The Assistant is about Morris Bober, a Jewish grocer in his sixties whose store is struggling to produce enough money to support Morris, his wife Ida, and his daughter Helen.  Helen has dreams of going to college, but she has had to work full time to help support the family.  The grocery store is described by the family as a “pit” and a “trap,” a thing from which they can’t escape and that is killing them.  It can’t support them and they can’t sell it.  While we meet many other characters who live and work on their same Brooklyn block, the other major character of course is Frank Alpine.  Frank is from the West coast and has been a drifter his entire adult life.  He is of Italian descent and feels like he keeps making bad decisions, blown along by life instead of creating his own future.

When we first meet Frank, he is loitering around the neighborhood and begins helping Morris drag in the heavy milk bottles in the morning.  Ever since a duo of “holdupniks” beat Morris in the head with the butt of a gun and emptied the already empty register, Morris has been weak.  He appreciates the help, and while he doesn’t trust the goy, he feels sorry for him when Frank tells him of his past.  Morris is an honest and trusting man, believing other people are good at heart.  When Morris pushes himself too quickly and must lie in bed for weeks on end, Frank inserts himself in the grocery, working for no pay in order, he says, to learn the business.

Frank’s intentions are good.  He was one of the two men who held Morris up and he has been wracked with guilt about it.  He has returned the money he stole to the register and seems to be making amends. Frank helps grow the business and makes it more profitable, and Morris feels Frank is good luck.  Because I don’t want to spoil the plot, I will leave off there and say that Frank spends the whole novel doing things he regrets and trying to make up for it.  He is warned by many to stay away from the grocery, that it will suck out his life and entomb him as it did Morris.  Even Helen, whom Frank has fallen for, tells him to get out while he can.  But in spite of everyone shoeing him away and the Bobers outright forbidding him at points from being there, Frank will not leave, paying back a series of debts that he can never repay.  Frank is a wonderfully complex character whom you admire, pity, and despise in turns. All the characters are equally rich, admirable and pitiable.

At the axis of all these characters, Malamud balances a host of themes.  The Assistant is about immigrants.  It’s about America.  It’s about post-holocaust Jews.  It's about the meeting of Jewish and Christian culture.  It’s about fathers and sons, generations in America.  It’s about poverty.  It’s about assimilation.  And more than anything else, it’s about suffering and redemption. 

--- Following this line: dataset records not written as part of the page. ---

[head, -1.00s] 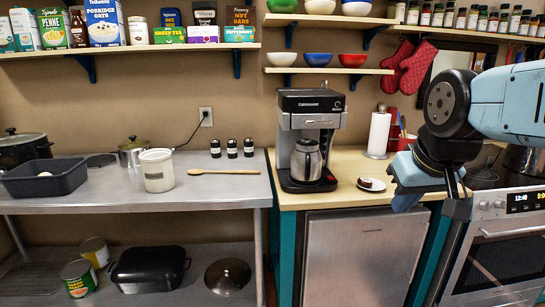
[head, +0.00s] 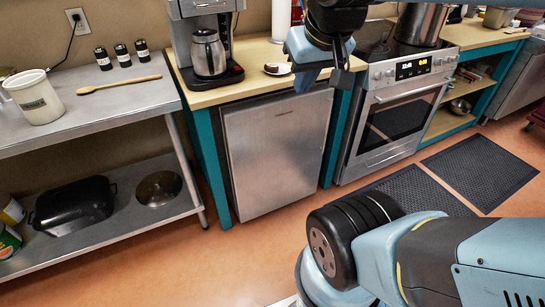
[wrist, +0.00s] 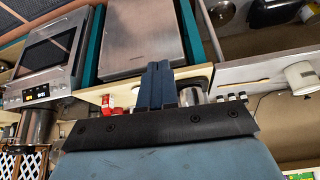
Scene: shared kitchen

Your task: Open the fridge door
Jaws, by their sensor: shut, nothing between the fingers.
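The fridge (head: 275,150) is a small silver unit under the wooden counter, between teal posts in the head view. Its door is closed. In the wrist view the fridge door (wrist: 140,38) shows at the top, turned upside down. My gripper (head: 336,75) is in front of the counter, near the top right of the fridge in the head view. In the wrist view my gripper (wrist: 159,68) has its fingers together with nothing between them. They point towards the fridge and overlap the counter edge in the picture; I cannot tell how far off they are.
The oven (head: 392,120) stands right of the fridge. A steel shelf unit (head: 110,115) stands left. Open floor (head: 270,240) lies in front, with dark mats (head: 480,165) at right.

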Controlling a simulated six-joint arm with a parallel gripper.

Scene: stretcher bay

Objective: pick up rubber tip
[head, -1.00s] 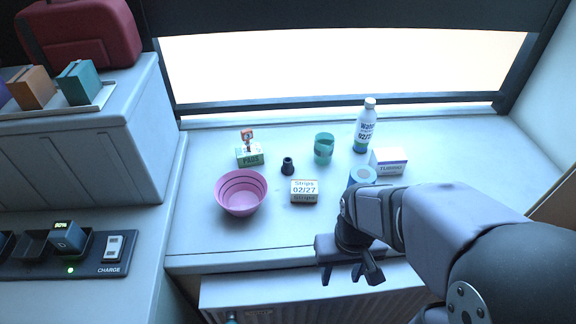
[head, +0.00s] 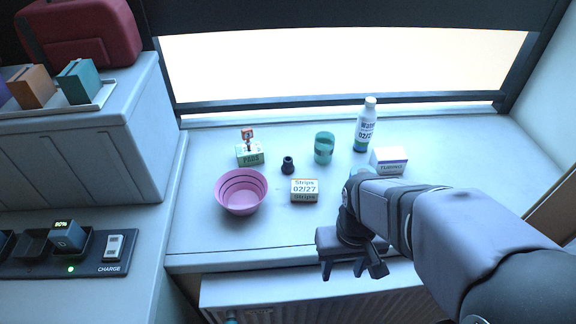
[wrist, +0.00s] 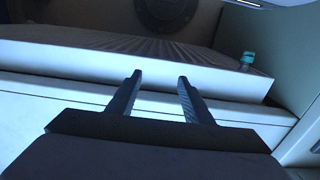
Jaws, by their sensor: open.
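The rubber tip (head: 288,165) is a small dark, ringed piece standing upright on the pale counter, between the pink bowl and the green cup. It does not show in the wrist view. My gripper (head: 349,270) is at the counter's front edge, to the right of and nearer than the rubber tip, well apart from it. Its two fingers point down over the radiator. In the wrist view my gripper (wrist: 160,80) is open, with nothing between the fingers.
A pink bowl (head: 240,192), strips box (head: 304,191), green pads box (head: 250,155), green cup (head: 324,147), water bottle (head: 366,125) and white box (head: 388,160) stand around it. A round blue item (head: 362,171) is partly behind my arm. The radiator (head: 310,297) lies below the counter (head: 215,245).

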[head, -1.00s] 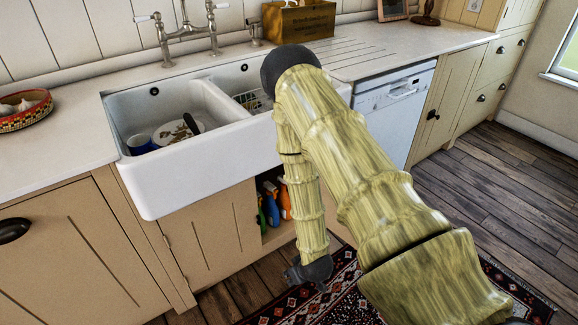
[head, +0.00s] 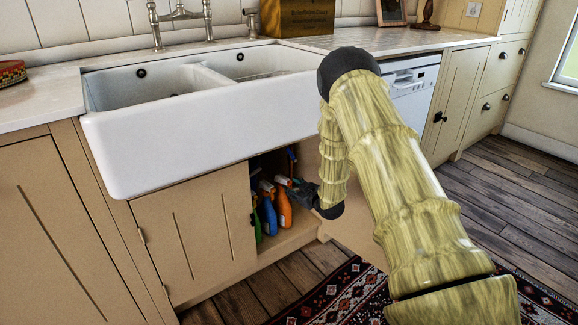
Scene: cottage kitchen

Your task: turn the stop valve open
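My gripper (head: 299,192) is small and dark in the head view, at the front of the open cupboard under the sink. It is close to several spray bottles, and I cannot tell whether it touches them. Its fingers are too small and dark to tell if they are open or shut. The cupboard holds an orange bottle (head: 284,207), a blue bottle (head: 269,216) and a green one (head: 257,226). I cannot make out the stop valve for certain. The upper and rear cupboard inside is dark and partly hidden by the bottles and my arm.
The left cupboard door (head: 190,240) is closed. A white double sink (head: 200,140) overhangs the opening. A patterned rug (head: 330,297) lies on the wood floor. A white dishwasher (head: 413,95) stands to the right, partly behind my arm. The cupboard floor (head: 290,235) is bare in front.

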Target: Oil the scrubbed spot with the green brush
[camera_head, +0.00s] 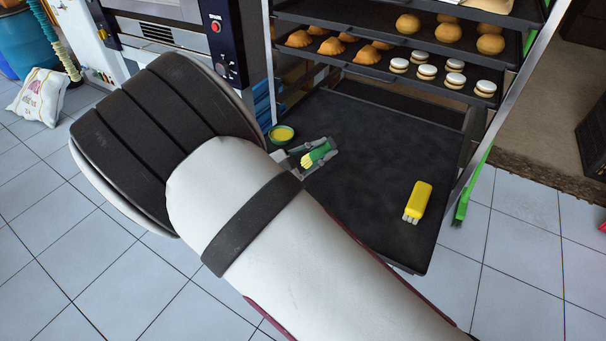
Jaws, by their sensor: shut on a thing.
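My gripper (331,154) is shut on the green brush (319,151), over the left part of the dark bottom tray (385,225). The brush has a green body, and its pale yellow bristles point to the lower left. I cannot tell whether the bristles touch the tray. A small round green dish (282,133) with yellow contents, perhaps oil, sits at the tray's left edge, up and left of the gripper. I cannot make out a distinct scrubbed spot on the tray; my arm hides part of its left and near side.
A yellow brush (418,200) with pale bristles lies on the tray's right side. Above is a rack shelf (340,58) of pastries. A green object (466,205) stands by the rack's right post. An oven (180,35) is at back left. The tray's middle is clear.

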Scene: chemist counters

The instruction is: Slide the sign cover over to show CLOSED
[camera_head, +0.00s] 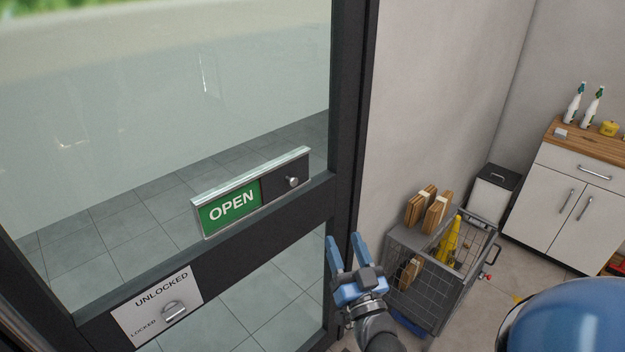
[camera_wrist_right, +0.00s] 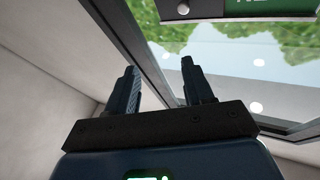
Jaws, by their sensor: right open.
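The sign (camera_head: 230,207) on the glass door shows OPEN in white on green at its left. Its dark sliding cover (camera_head: 273,190) sits over the right part, with a round metal knob (camera_head: 292,182) on it. My right gripper (camera_head: 344,243) is open and empty, below and to the right of the sign, apart from it. In the right wrist view the open fingers (camera_wrist_right: 158,82) point up toward the door frame, and the knob (camera_wrist_right: 183,9) shows at the top edge, with the sign partly cut off. My left gripper is not in view.
A lock plate (camera_head: 150,305) reading UNLOCKED, with a turn knob, is lower on the door. A white cabinet (camera_head: 560,200) with bottles is at right.

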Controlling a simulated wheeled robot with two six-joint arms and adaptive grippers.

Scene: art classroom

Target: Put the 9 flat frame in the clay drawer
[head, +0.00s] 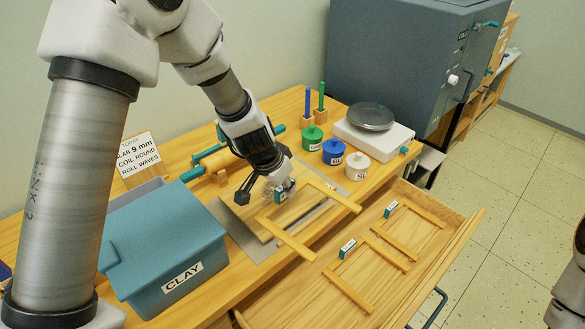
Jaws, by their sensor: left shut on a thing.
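My left gripper (280,192) is shut on the teal tagged block of a light wooden flat frame (286,240). The tag's lettering is mostly hidden by the fingers. The frame's two long rails reach out past the counter's front edge, toward the open drawer. I cannot tell whether it touches the board below. The open drawer (462,240) holds two similar wooden frames with teal tagged blocks, one farther back (418,212) and one nearer (346,288); their tags are too small to read. My right gripper is not in view.
A blue-grey bin marked CLAY (170,255) stands left on the counter. A sign (138,155) reads "9 mm". A rolling pin (225,157), green (312,139), blue (333,152) and white (356,167) jars and a scale (374,135) stand behind. The drawer's front strip looks clear.

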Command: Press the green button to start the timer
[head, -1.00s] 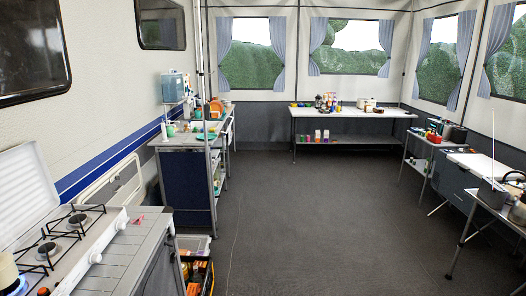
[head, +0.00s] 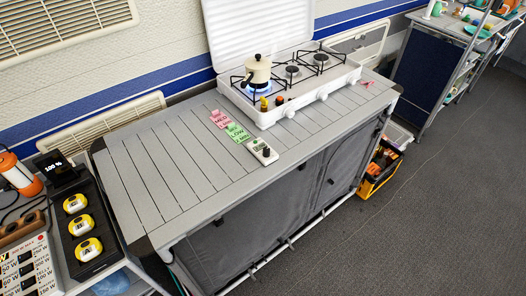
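A small white device (head: 262,151) with a dark face lies near the front edge of the grey slatted table (head: 165,180). My gripper is not in view.
A white gas stove (head: 290,110) stands behind the device, with a cream kettle (head: 257,73) over a blue flame. A side table at left holds a dark charging tray (head: 103,232) with yellow-and-white units. The dark floor (head: 430,210) at right is clear.

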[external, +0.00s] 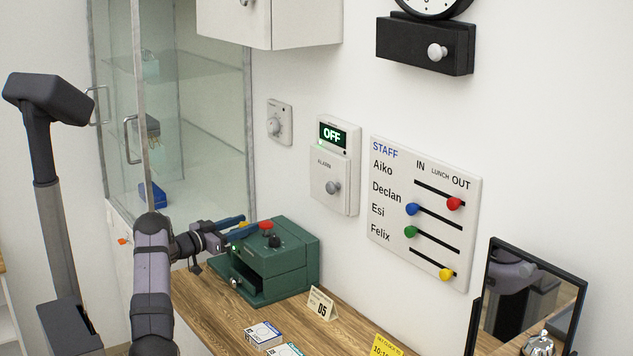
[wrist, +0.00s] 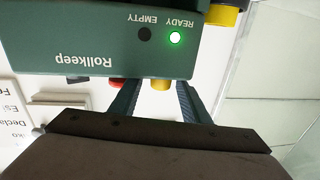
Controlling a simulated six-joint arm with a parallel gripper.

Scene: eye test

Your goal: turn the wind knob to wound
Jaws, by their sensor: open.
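No label reading "wind" or "wound" is legible. Another candidate, a pale round knob (external: 437,52), is on the black case under the wall clock. My gripper (external: 240,228) is open at the green box's top, by the yellow button. In the wrist view, the yellow button (wrist: 160,84) shows between my fingers and the red button (wrist: 117,83) beside one finger. The box reads "Rollkeep", with a green light by "READY".
A wall dial (external: 274,125), an alarm panel (external: 335,180) showing "OFF" and a staff board (external: 424,215) with coloured sliders are on the wall. A glass cabinet (external: 205,110) stands behind my arm. Small boxes (external: 263,334) and a bell (external: 538,345) are at the front.

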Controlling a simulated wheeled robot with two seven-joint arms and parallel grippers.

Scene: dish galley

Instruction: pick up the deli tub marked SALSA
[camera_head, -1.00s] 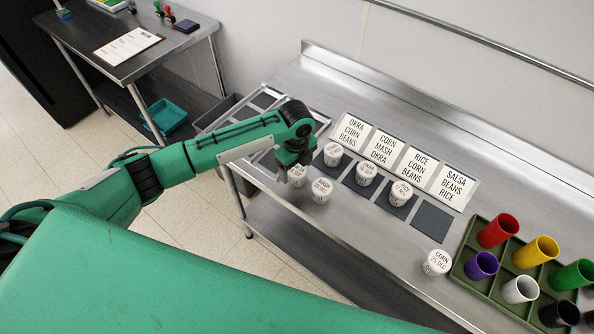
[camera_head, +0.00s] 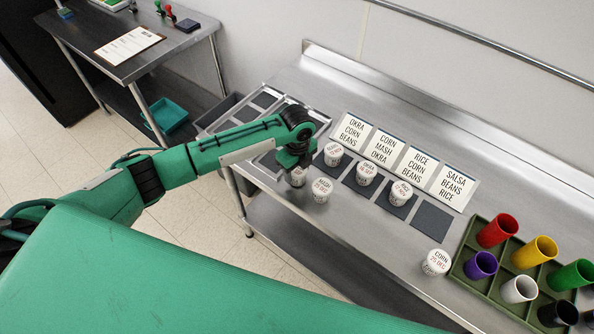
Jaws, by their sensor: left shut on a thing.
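My left gripper (camera_head: 296,168) is shut on a white deli tub (camera_head: 299,180) at the left end of the tub group. The gripper hides most of this tub's lid, so I cannot read its marking. Another white tub (camera_head: 321,191) stands close by to its right, apparently marked MASH. A tub (camera_head: 333,155) stands on a dark square behind, its lid too small to read surely. Tubs that seem marked OKRA (camera_head: 367,174) and RICE (camera_head: 400,193) stand on further squares. I cannot make out a clear SALSA lid. My right gripper is out of view.
A tub marked CORN (camera_head: 436,262) stands alone at the right, beside a green tray (camera_head: 459,270) of coloured cups. Word cards (camera_head: 354,132) lie behind the squares. One dark square (camera_head: 432,220) is bare. A side table (camera_head: 105,45) stands at the back left.

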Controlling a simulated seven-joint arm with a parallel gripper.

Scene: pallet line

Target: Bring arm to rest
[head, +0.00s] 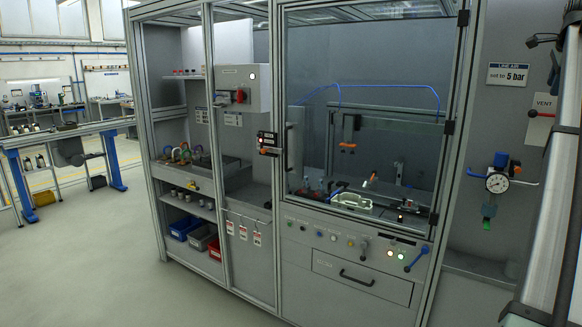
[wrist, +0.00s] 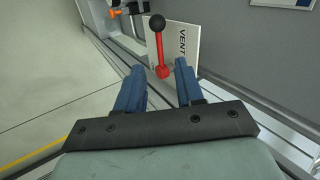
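My gripper (wrist: 160,67) shows in the wrist view with its two blue fingers apart. Nothing is seen held between them. A red lever with a black ball knob (wrist: 159,45) stands just beyond the fingertips, its red base end in line with the gap. Whether a finger touches it I cannot tell. Behind it is the white VENT plate (wrist: 184,47). In the head view the VENT plate (head: 543,105) is on the right-hand panel. I cannot make out my gripper in the head view.
A pressure gauge (head: 498,183) with a blue valve is left of and below the VENT plate, under the 5 bar sign (head: 508,74). The glazed cabinet door (head: 365,110) appears shut. A drawer (head: 362,280) is below it. Open floor (head: 90,260) lies to the left.

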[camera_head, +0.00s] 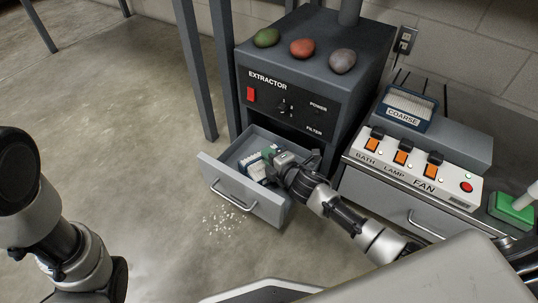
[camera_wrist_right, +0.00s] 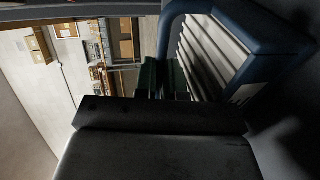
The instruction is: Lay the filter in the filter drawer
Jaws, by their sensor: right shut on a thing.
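The filter drawer (camera_head: 219,178) is pulled out from the front of the grey extractor (camera_head: 296,122). The filter (camera_head: 255,169), with white pleats and a blue frame, is inside the drawer space, tilted. My right gripper (camera_head: 279,163) reaches into the drawer and is shut on the filter, seemingly by its green grip. In the right wrist view the filter's blue frame and pale slats (camera_wrist_right: 215,55) lie close to the fingers, with the green part (camera_wrist_right: 150,76) at them. I cannot tell whether the filter touches the drawer floor. My left gripper is not in view.
A second filter labelled COARSE (camera_head: 408,109) stands on a grey unit at the right, behind a switch panel (camera_head: 413,168). Three stones (camera_head: 302,48) lie on the extractor. Pale crumbs (camera_head: 229,220) lie on the floor before the drawer. The floor at left is mostly free.

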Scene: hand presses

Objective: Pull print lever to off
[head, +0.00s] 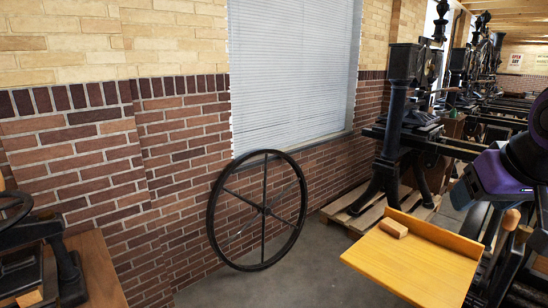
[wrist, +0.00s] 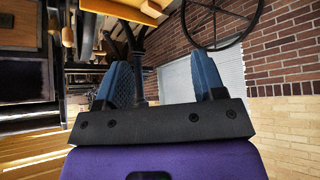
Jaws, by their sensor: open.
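My gripper (wrist: 163,82) shows in the wrist view with its two blue fingers wide apart and nothing between them. A wooden handle (head: 511,219) stands on the near press (head: 484,228) just below my wrist. It looks like a lever grip, but whether it is the print lever I cannot tell. The gripper is apart from it. Much of the press is hidden by my arm or cut off by the frame.
A yellow board (head: 420,262) with a wooden block (head: 394,228) on it juts left from the near press. A large spoked wheel (head: 258,210) leans on the brick wall. Another black press (head: 398,130) stands on a pallet behind. The floor between is clear.

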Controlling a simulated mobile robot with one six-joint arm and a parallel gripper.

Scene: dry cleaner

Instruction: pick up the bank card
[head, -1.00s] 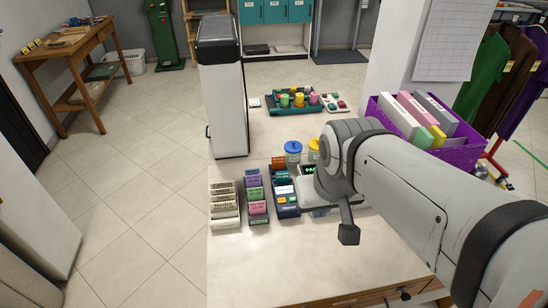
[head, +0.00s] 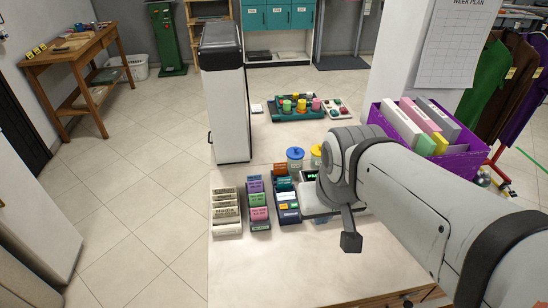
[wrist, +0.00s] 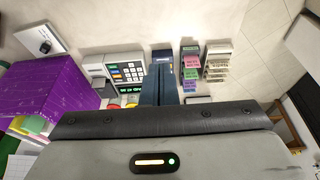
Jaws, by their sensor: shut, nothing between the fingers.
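I cannot make out the bank card for certain in either view. My gripper (wrist: 158,88) shows in the wrist view as two dark blue fingers side by side, shut and empty over the counter. Behind the fingertips is a dark blue holder (wrist: 161,56), which in the head view (head: 287,206) stands on the counter with coloured items in it. A grey keypad device (wrist: 127,72) with a green display is just left of the fingers in the wrist view. In the head view my arm's end hides the fingertips and part of the counter (head: 260,270).
Coloured label racks (head: 257,205) and a cream rack (head: 226,210) stand left of the dark blue holder. Jars with blue (head: 295,153) and yellow lids stand behind. A purple bin (head: 470,163) with folders is at right. A tall white unit (head: 227,105) is at back left. The counter's front is clear.

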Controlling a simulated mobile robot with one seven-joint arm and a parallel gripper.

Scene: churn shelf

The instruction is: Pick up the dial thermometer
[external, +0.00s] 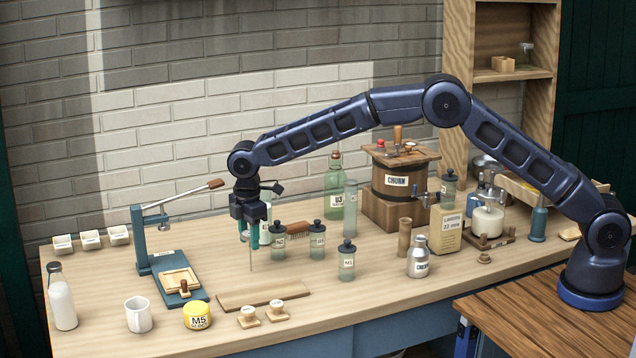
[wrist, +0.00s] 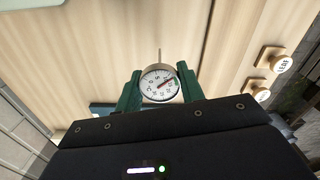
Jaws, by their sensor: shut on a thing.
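The dial thermometer (wrist: 159,84) has a round white face with a red pointer and a thin metal stem. In the wrist view it sits between the two green fingers of my gripper (wrist: 160,90), which is shut on it. In the external view my gripper (external: 248,238) points down above the table, with the thin stem (external: 251,260) hanging below the fingers. The dial itself is mostly hidden there by the fingers. I cannot tell whether the stem's tip touches the table.
A wooden board (external: 264,295) lies just in front of the stem. Glass jars (external: 278,243) stand close to the right. A blue lever press (external: 160,255) is to the left. A yellow M5 tin (external: 198,316), a white mug (external: 139,314) and two stamps (external: 277,310) are near the front.

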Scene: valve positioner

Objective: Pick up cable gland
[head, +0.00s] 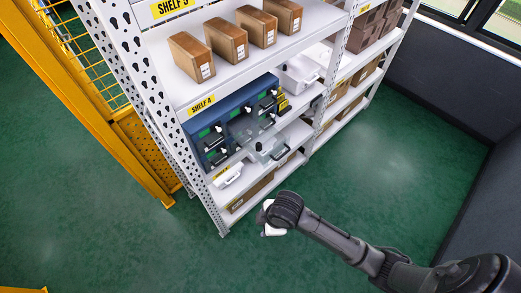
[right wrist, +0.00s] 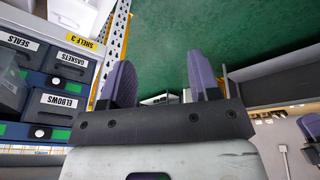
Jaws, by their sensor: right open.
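I cannot make out a cable gland for certain in either view. In the head view a blue drawer cabinet (head: 205,133) stands on the shelf marked SHELF 4. A see-through tray or drawer (head: 272,154) juts out from its front, with a small dark object (head: 258,146) at it, too small to identify. My right gripper (right wrist: 161,78) is open, its two purple-grey fingers apart with nothing seen between them. In the head view my right arm ends in front of the rack, apart from the cabinet, and its fingers are hard to make out. My left gripper is not in view.
The white rack (head: 222,215) holds brown boxes (head: 190,56) above and a white bin (head: 298,73) beside the cabinet. Right wrist view shows drawers labelled GASKETS (right wrist: 65,66) and ELBOWS (right wrist: 56,103). A yellow fence (head: 110,130) stands left. Green floor (head: 365,165) is clear.

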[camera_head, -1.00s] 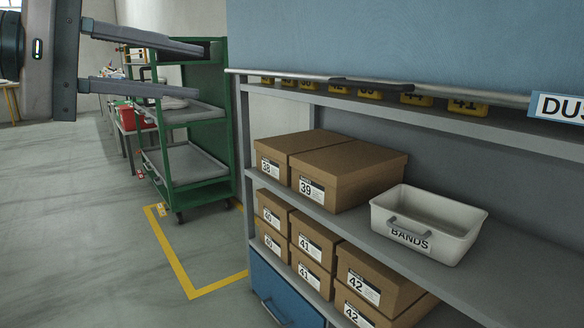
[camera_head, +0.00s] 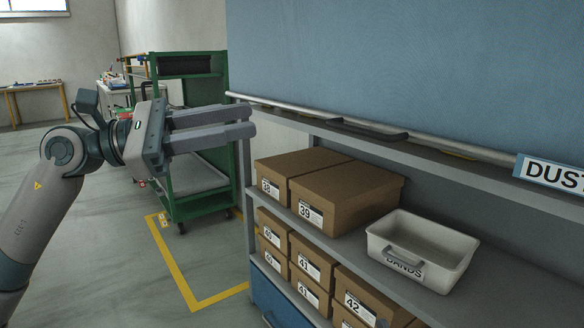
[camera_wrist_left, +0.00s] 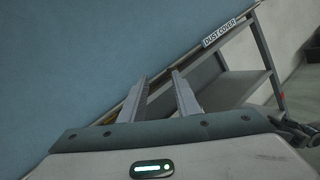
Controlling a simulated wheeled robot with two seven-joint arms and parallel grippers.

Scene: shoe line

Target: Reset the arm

Being a Jew in this novel has nothing to do with religious practices.  The Bobers are not kosher.  They don’t attend a synagogue.  We don’t see them observing any religious holidays.  Instead, there are only fleeting conversations between Frank and Morris about what it is to be Jewish.  Morris says that to be Jewish is to treat other people well, to help other people, and to suffer for them.  Frank has no love for the Jews when the novel opens, and he suspect that they are a people of victims who suffer out of weakness.  In the end it is Frank’s story as he grows not only to respect Morris but to take his place.  He takes his place not only physically in the store but as a sufferer.  At any time, Frank is free to leave town and not worry about the Bobers, but instead he stubbornly haunts them, taking their punishment and abuse because he sees his only hope as sticking it out and getting the forgiveness he needs.  It is a story of redemption in which redemption is never finally achieved.  The act of seeking redemption is more important than the redemption at the other end, and I had never seen that dramatized in a work of art before.  The prodigal son is always welcomed with open arms in the end, isn’t he?  He is restored to his proper place in the household when he humbles himself and confesses to his wrongs, isn’t he?  Here the prodigal son is turned away only to insert himself as a house-servant by the force of his will.  The novel does not have traditionally happy ending (I am sure you are shocked to hear) but neither is it a hopeless or depressing ending.  Frank has gone through an impressive change, but as he says, “he could see out but nobody could see in.”

This is one of those novels that sneaks up on you: it's a decent story,  has excellent and riveting characters, has a modest plot arc.  But once the final cover was closed, I have spent a lot of time trying to find all the threads running through the story and look at them together.  There is a lot to chew on.  Of course, if you don’t like chewing, all you need to do is what Helen advises Frank: get to know the people.  That’s all it takes to enjoy The Assistant.